The plaintiffs hold as joint tenants 100 shares1 of stock of the defendant, Borne Chemical Company, Inc., a New Jersey corporation having its principal office in New Jersey. The defendants are the Borne Chemical Company, Inc., its officers and directors, and CEM Securities Corporation, a Delaware corporation. The action is alleged to have been brought by the plaintiffs "on behalf of themselves in their individual capacities as stockholders," as a "spurious class suit" on behalf of themselves and others similarly situated, and also "to enforce their derivative or secondary rights as stockholders" of Borne. It is alleged that the defendants violated Rule 10b-5 in connection with the sale by Borne to CEM of 10,000 shares of the company's authorized but unissued capital stock. The complaint alleges that the plaintiffs were fraudulently deprived of their pre-emptive rights with respect to the 10,000 shares and that the shares were sold at an improperly low price, and that the defendants engaged in certain manipulative practices affecting the market price of the shares. It is further asserted that the acts complained of were done in furtherance of a conspiracy between the officers and directors of Borne, the majority stockholders of Borne, CEM, and CEM's controlling stockholder. The complaint sets forth various activities alleged to be breaches of fiduciary duties by the defendants which in turn constituted violations of Rule 10b-5. The plaintiffs stipulated in the court below "that the causes of action * * * are all based upon violations of Rule X-10B-5"2 by the defendants, with Section 29(b) of the Securities Exchange Act of 1934 providing a supporting basis for a cause of action by reason of the violations of Rule 10b-5. The plaintiffs claim "no other cause of action in this litigation against these defendants". Injunctive relief, an accounting and rescission of the sale of stock by Borne to CEM, and other extensive relief are prayed for.
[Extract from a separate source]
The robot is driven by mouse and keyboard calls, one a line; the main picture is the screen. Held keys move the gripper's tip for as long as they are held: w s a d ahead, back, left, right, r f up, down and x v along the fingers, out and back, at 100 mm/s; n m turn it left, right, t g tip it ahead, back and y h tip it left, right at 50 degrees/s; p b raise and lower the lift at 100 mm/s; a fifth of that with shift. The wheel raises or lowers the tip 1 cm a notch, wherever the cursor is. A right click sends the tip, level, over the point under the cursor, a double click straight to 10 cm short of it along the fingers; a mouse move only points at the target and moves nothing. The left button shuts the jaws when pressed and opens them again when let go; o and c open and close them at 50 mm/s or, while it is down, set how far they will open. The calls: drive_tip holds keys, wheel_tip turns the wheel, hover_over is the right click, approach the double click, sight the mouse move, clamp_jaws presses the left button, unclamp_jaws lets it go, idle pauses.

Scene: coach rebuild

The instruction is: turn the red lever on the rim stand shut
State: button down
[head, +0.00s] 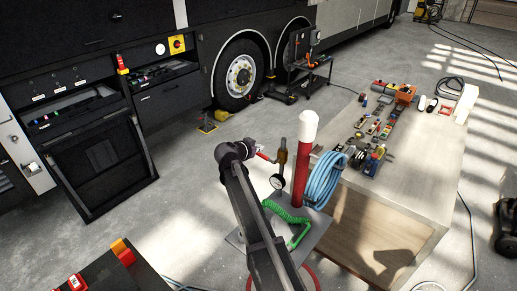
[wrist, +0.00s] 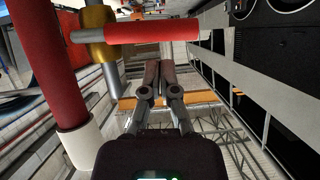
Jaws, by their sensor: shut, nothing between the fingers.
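The rim stand has a red post with a white cap (head: 304,150) and a brass valve (head: 282,157) beside it. The red lever (head: 264,156) sticks out sideways to the left from the valve. In the wrist view the lever (wrist: 152,33) lies level across the top, crosswise to the grey pipe below the brass body (wrist: 97,25). My gripper (wrist: 159,70) is shut and empty, its fingertips just below the lever's middle in that picture. I cannot tell whether they touch it. In the head view my gripper (head: 259,150) is small, close to the lever, fingertips unclear.
A workbench (head: 420,165) with tools and parts is at the right. The coach (head: 110,75) stands behind. Open floor lies left of the stand.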

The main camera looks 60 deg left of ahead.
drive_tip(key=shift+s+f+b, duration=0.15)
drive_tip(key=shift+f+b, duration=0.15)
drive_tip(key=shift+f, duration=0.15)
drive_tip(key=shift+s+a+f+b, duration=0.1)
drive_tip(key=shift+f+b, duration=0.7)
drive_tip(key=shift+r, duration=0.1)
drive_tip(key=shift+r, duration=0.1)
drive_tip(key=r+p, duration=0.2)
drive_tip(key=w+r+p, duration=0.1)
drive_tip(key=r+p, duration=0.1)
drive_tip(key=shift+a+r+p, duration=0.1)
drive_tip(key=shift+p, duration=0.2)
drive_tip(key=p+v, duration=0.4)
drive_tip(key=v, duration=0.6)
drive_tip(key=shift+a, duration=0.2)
The defendants did not file an answer but moved to require plaintiffs to post security for expenses including reasonable attorneys' fees. In their motion the defendants asserted a right to security for expenses and counsel fees under the Pennsylvania Act of April 18, 1945, P.L. 253, No. 114, § 2, 12 Pa.Stat. § 1322, under Section 11(e) of the Securities Act of 1933, as amended, 15 U.S.C.A. § 77k(e), "as well as under equitable principles and rules." The court below denied the motion on condition that the plaintiffs file a statement limiting their claims to causes of action arising under Rule 10b-5 and Section 29(b). The plaintiffs did file such a statement which was accepted by the court below and the defendants have appealed.
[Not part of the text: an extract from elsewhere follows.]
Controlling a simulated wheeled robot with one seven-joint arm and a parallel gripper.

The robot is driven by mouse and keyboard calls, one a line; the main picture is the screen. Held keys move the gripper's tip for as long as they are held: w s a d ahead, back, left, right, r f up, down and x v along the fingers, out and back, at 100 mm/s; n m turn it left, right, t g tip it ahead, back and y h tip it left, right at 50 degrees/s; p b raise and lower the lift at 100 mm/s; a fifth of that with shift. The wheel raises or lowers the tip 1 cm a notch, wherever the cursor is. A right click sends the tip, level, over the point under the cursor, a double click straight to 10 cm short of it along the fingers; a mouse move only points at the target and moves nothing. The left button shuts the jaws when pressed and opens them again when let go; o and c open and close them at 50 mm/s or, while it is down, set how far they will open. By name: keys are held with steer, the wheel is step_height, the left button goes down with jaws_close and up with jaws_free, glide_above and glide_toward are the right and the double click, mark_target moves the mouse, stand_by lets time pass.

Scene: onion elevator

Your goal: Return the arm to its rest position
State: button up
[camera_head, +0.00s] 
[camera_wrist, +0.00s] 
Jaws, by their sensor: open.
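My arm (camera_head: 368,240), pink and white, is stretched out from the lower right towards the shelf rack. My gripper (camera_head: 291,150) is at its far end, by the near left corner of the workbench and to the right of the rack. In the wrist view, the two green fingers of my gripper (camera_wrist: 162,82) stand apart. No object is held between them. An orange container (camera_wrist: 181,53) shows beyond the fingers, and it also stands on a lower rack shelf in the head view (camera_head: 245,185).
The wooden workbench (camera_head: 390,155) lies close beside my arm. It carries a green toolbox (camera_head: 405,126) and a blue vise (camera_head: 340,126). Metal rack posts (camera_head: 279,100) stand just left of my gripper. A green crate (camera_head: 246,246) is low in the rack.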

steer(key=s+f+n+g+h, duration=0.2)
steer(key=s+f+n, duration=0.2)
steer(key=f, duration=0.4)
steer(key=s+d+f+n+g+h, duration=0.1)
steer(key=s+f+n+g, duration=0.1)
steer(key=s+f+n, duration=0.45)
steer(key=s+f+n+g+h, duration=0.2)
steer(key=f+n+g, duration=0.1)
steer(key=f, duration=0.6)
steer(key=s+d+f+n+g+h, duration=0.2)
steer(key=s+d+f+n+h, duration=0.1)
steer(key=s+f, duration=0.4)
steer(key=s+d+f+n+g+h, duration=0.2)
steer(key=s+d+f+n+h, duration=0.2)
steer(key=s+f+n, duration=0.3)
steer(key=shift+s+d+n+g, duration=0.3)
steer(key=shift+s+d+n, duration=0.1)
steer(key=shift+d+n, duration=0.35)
The defendants make three arguments in support of their contention that a plaintiff who brings an action arising under Sections 10(b) and 29(b) of the Securities Exchange Act of 1934, 15 U.S. C.A. §§ 78j, 77cc, may be required to post security for expenses including reasonable attorneys' fees. These three arguments seek to overcome the fact that no provision of Section 10(b), Rule 10b-5 or Section 29(b) explicitly authorizes a court to require such security. First, it is contended that state law determines whether a plaintiff may be required to post security and that since both Pennsylvania, the State in which the court below sits and New Jersey, the State of incorporation and principal place of business of Borne Chemical Company, have security-for-expenses statutes, the defendants are entitled to the posting of security. Second, it is argued that under "general federal equity law" plaintiffs such as those at bar who bring derivative suits may be required to post security for expenses and that, therefore, even if state law be inapplicable the defendants are entitled to security. Third, the defendants assert that a security for expenses provision should be implied from Section 10(b) of the Securities Exchange Act of 1934 by analogy to other provisions of the Securities Acts which couple security for expenses provisions with provisions granting private rights of action. These arguments frame the three basic questions which must be considered. Preliminary to dealing with these questions, however, it is necessary to discuss the origin and nature of security for expenses statutes so that some of the fundamental considerations leading to our decision may be made plain.

Historically, the derivative suit has been the principal defense of the minority shareholder against abuses by the majority. In this era of the widening gulf between corporate control and corporate ownership, such suits have often served the further purpose of protecting the stockholders of a corporation against management which is sometimes unrepresentative and on occasion insufficiently concerned with the minorities' interests. Often where the wrongdoing is on the part of corporate officers and directors management has refused to act and where the wrongdoers control the corporation there is but small chance that the corporation itself will bring suit or vigorously prosecute the litigation.